I find myself now, post-meeting, curled up at a corner table at Starbucks, writing long-hand in a new notebook. A catharsis. The feeling of a fresh start. A titillating illusion. It may be said that I am going through one of the darker phases of the creative process, as discussed in Flinch., in which I want to take what I love and destroy it. There are days in which I hate The Used Life as much as—or more than—I love it. Sometimes, I swell with pride when I look at what I’ve produced on this site. Other days, I am filled with disgust, even embarrassment, and feelings of lack—of being “not good enough”—when I see what I have created here.

I have to reconnect, I think. Put pen to paper. Jazz in my headphones. Exorcise my demons. I must allow the writer in me to write in order to exhale, to keep myself from drowning. I write to change. But, am I afraid of change? Of the possibility of leaving what I have behind? But, what do I have—really have—besides the stories I tell myself? Am I too stubborn? Too self-reliant? (I am an only child.) I know that change is imminent. I can feel it circulating in the air I breathe. I know this feeling. The feeling that the walls are closing in. That the present moment has reached a threshold of intolerability. That the best thing I can do for myself is to say, FUCK IT! and take massive, determined action that will propel me into the unknown. Do I even have another choice? I can be impetuous.


Then again, aren’t these walls of my own making? Didn’t I erect them myself? Didn’t I? Am I so reluctant to admit to myself that I am the author of my own discontentment? The creator of my own anguish? And, isn’t that actually good news? I could choose to believe that or not. It’s probably better that I’ll never know what all of my demons look like. To sense them well enough to discern them can create enough in the way of suffering.

Is it a gift—the writing, the introspection, the excessive experimentation, the seeing through to people? I am careless with myself sometimes. The other day, I told a friend he was much smarter than he believed. It’s so obvious to me. His intelligence is one of his most magnetic qualities. It’s in everything he does. But, he doesn’t know it. I don’t think he believed me when I told him that, either. Am I that way? My blind spots are big. I know they are. I have to ask myself, who could I be if I saw the good in myself like I see it in other people?

Why can I not seem to find a direction that satisfies me? Why does so much of what’s out there feel wrong? Why do I make all of my decisions based on feel? Because I don’t know how else to make decisions.
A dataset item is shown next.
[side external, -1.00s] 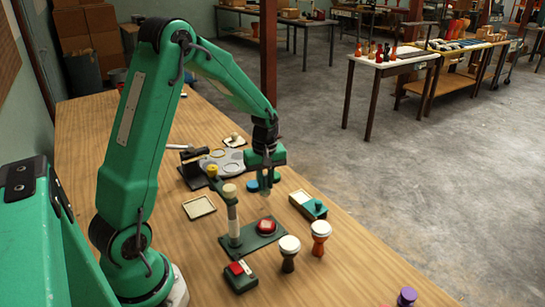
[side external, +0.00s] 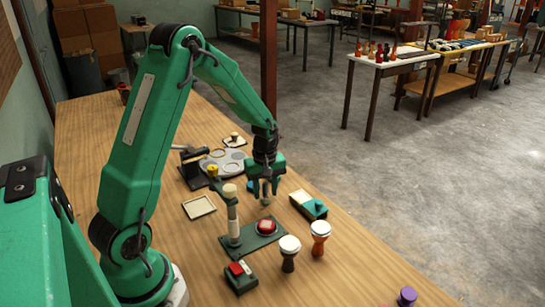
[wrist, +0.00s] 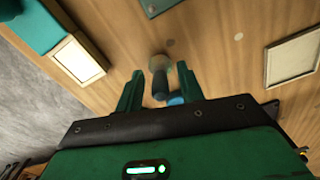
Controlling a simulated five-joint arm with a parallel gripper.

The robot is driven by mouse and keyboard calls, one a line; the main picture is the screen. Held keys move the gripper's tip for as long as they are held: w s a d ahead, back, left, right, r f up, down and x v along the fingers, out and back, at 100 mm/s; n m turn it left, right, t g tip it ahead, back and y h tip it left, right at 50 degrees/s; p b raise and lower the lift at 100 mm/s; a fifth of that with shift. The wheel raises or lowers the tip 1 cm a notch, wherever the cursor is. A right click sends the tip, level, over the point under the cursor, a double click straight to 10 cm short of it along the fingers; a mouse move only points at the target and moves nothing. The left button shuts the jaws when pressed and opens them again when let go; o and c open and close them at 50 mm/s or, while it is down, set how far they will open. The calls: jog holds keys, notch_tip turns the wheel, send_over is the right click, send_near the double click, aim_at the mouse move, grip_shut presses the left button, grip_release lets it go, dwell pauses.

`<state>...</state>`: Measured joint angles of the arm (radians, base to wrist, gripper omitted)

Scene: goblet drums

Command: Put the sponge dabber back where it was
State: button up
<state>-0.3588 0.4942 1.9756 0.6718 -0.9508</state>
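The sponge dabber (wrist: 160,66) shows in the wrist view as a dark upright handle with a pale round end beyond it. It stands between the two fingers of my gripper (wrist: 159,92), with a gap on each side. My gripper is open around the handle and points down. Whether that end rests on the table is hard to tell.
A teal-topped box (side external: 308,205) is to the right. A grey palette (side external: 222,163) is behind, and a square tray (side external: 198,207) lies left on bare wood.

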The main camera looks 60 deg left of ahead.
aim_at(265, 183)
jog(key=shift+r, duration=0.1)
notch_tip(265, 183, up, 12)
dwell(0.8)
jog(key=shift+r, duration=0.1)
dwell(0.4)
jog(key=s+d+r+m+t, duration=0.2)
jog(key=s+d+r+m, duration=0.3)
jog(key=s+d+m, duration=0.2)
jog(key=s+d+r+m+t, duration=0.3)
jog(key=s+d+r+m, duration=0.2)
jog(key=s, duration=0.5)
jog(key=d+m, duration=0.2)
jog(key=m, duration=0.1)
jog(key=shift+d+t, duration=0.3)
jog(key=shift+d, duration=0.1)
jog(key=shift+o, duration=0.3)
Why do I feel my work always exists on one or the other end of a continuum—that it oscillates between the polarities of being “too good” (for what, anyway?) and “not good enough?” Why do I feel that nothing I will ever bring into the world will have a home that I do not make myself? Is it integrity that motivates me? Or fear? Yes. God, I hate being honest with myself.

A part of me wants this stream of thoughts to be beautiful. My mind is wandering to dinner. I am craving elegance. Braised lamb shoulder. Duck. Pan-seared chicken with Riesling cream sauce, chanterelles, and chard. Thank you, Saveur. I want a lavender massage, a long, hot bubble bath, and a glass of rosé. I think I left my heart in Paris.

fantasy of glass

This is how I center myself. I make. When I mold something until I sense it is beautiful. When I immerse myself in the aesthetics of the moment. When life pours out poetry. When my body feels like slow jazz.

Is this what fuck it feels like this time around? How many times in this lifetime will I have to be reborn? How many different people can I possibly become? I am populated by a thousand different souls. They live and die on the page. I am only 35, and it feels like I have already lived and died a thousand times. And what do I have to show for it? A bottle of wine, a chicken dinner, and another new notebook.

9 thoughts on “The Yin

  1. I came to your blog via the link on Linda’s blog (I only recently started following her) and am glad for the connection with both of your blogs. Your work is eloquent and interesting. This piece speaks to things I’m sure many of us have experienced – I certainly have!

    Liked by 2 people

    1. Thank you for the kind words! I would be lost if I stopped blogging, too. Creative projects give me something to look forward to…even when I struggle with them. But, I guess those feelings really aren’t all that uncommon.

      Liked by 1 person

  2. Keep going. You’re one of the most insightful persons I’ve ‘met’ through blogging and one of the most analytical about yourself – that will lead you into confusion and making knots sometimes…I’ve done this to myself too – but clarity will come and when it does you’ll see that this current doubt is all part of getting you there. Wishing you happy jogging and blogging.

    Liked by 1 person

    1. Thank you very much, Lynne. And you’re right about over analyzing ourselves. I’m not going to quit. Sometimes, unpleasantness is just part of the process. I appreciate the kind words and the thoughtful comments, as always!

      Liked by 1 person

  3. Thanks for coming over to my blog and liking my poem.

    When I hit similar feelings, this Ira Glass quote has been powerfully reassuring that it is crucial to continue producing if I ever want to be as good as I could be: “Nobody tells this to people who are beginners, I wish someone told me. All of us who do creative work, we get into it because we have good taste. But there is this gap. For the first couple years you make stuff, it’s just not that good. It’s trying to be good, it has potential, but it’s not. But your taste, the thing that got you into the game, is still killer. And your taste is why your work disappoints you. A lot of people never get past this phase, they quit. Most people I know who do interesting, creative work went through years of this. We know our work doesn’t have this special thing that we want it to have. We all go through this. And if you are just starting out or you are still in this phase, you gotta know its normal and the most important thing you can do is do a lot of work. Put yourself on a deadline so that every week you will finish one story. It is only by going through a volume of work that you will close that gap, and your work will be as good as your ambitions. And I took longer to figure out how to do this than anyone I’ve ever met. It’s gonna take awhile. It’s normal to take awhile. You’ve just gotta fight your way through.”